◆ **Given exercise**
Copy the data exactly as it appears, and do not include any pictures.

◆ **Given information**
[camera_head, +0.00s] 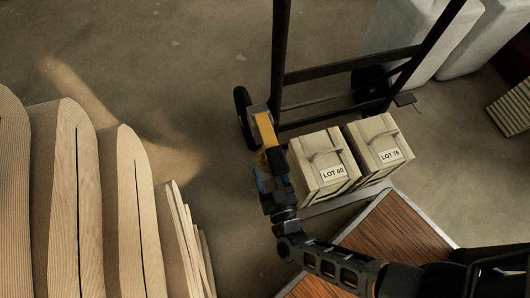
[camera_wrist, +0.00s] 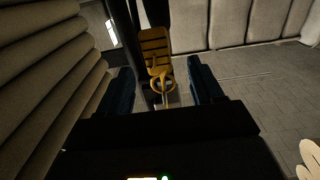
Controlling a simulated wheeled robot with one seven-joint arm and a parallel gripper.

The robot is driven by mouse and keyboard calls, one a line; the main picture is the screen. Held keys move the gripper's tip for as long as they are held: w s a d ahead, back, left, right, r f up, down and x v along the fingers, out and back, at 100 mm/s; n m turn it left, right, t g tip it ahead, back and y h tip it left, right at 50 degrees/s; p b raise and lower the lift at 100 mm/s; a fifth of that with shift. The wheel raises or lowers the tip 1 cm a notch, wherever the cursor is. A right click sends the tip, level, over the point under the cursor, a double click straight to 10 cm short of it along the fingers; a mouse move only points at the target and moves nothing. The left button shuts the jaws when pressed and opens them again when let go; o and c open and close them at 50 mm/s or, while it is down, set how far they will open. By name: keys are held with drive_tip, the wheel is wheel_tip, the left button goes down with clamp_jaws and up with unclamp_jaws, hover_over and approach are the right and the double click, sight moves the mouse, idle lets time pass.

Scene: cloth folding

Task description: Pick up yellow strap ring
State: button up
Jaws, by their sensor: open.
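The yellow strap (camera_head: 265,128) hangs on the left side of the dark hand truck (camera_head: 351,62) in the head view. In the wrist view the yellow strap body (camera_wrist: 155,42) has slats or folds, with the yellow ring (camera_wrist: 153,82) at its lower end. My gripper (camera_head: 267,172) is just below the strap in the head view and partly hides the ring. In the wrist view my gripper (camera_wrist: 162,88) is open, with one blue finger on each side of the ring. I see no finger touching the ring.
Two boxes marked LOT 60 (camera_head: 322,163) and LOT 76 (camera_head: 379,144) stand on the truck, close right of my gripper. A wooden-topped piece (camera_head: 398,232) lies under my arm. Tall padded panels (camera_head: 125,200) stand at left. Bare floor (camera_head: 150,60) is clear at upper left.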

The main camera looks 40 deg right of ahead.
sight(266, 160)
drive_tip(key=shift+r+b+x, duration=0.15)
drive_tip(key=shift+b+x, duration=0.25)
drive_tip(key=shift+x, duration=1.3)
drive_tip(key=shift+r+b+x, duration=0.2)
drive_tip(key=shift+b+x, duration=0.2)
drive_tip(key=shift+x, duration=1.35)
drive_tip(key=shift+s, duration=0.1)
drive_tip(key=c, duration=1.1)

◆ **Solution to this exercise**
[camera_head, +0.00s] 
[camera_wrist, +0.00s] 
Controlling a simulated wheeled robot with one seven-joint arm and a parallel gripper.

The robot is driven by mouse and keyboard calls, one a line; the main picture is the screen. Held keys move the gripper's tip for as long as they are held: w s a d ahead, back, left, right, r f up, down and x v along the fingers, out and back, at 100 mm/s; n m turn it left, right, t g tip it ahead, back and y h tip it left, right at 50 degrees/s; p b raise and lower the lift at 100 mm/s; a fifth of that with shift. The wheel raises or lowers the tip 1 cm a notch, wherever the cursor is. A right click sends the tip, level, over the point under the cursor, a double click straight to 10 cm short of it along the fingers; a mouse move only points at the target and moves nothing. The left button shuts the jaws when pressed and opens them again when let go; o and c open and close them at 50 mm/s or, while it is down, set how far they will open. By name: keys are held with drive_tip, the wheel is wheel_tip, the left button goes down with clamp_jaws and up with unclamp_jaws, hover_over and approach are the right and the double click, sight moves the mouse, idle lets time pass.

Scene: cloth folding

Task description: Pick up yellow strap ring
State: button up
Jaws, by their sensor: open.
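The yellow strap (camera_head: 265,128) hangs on the left side of the dark hand truck (camera_head: 351,62) in the head view. In the wrist view the yellow strap body (camera_wrist: 155,42) has slats or folds, with the yellow ring (camera_wrist: 153,82) at its lower end. My gripper (camera_head: 267,172) is just below the strap in the head view and partly hides the ring. In the wrist view my gripper (camera_wrist: 162,88) is open, with one blue finger on each side of the ring. I see no finger touching the ring.
Two boxes marked LOT 60 (camera_head: 322,163) and LOT 76 (camera_head: 379,144) stand on the truck, close right of my gripper. A wooden-topped piece (camera_head: 398,232) lies under my arm. Tall padded panels (camera_head: 125,200) stand at left. Bare floor (camera_head: 150,60) is clear at upper left.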

The main camera looks 40 deg right of ahead.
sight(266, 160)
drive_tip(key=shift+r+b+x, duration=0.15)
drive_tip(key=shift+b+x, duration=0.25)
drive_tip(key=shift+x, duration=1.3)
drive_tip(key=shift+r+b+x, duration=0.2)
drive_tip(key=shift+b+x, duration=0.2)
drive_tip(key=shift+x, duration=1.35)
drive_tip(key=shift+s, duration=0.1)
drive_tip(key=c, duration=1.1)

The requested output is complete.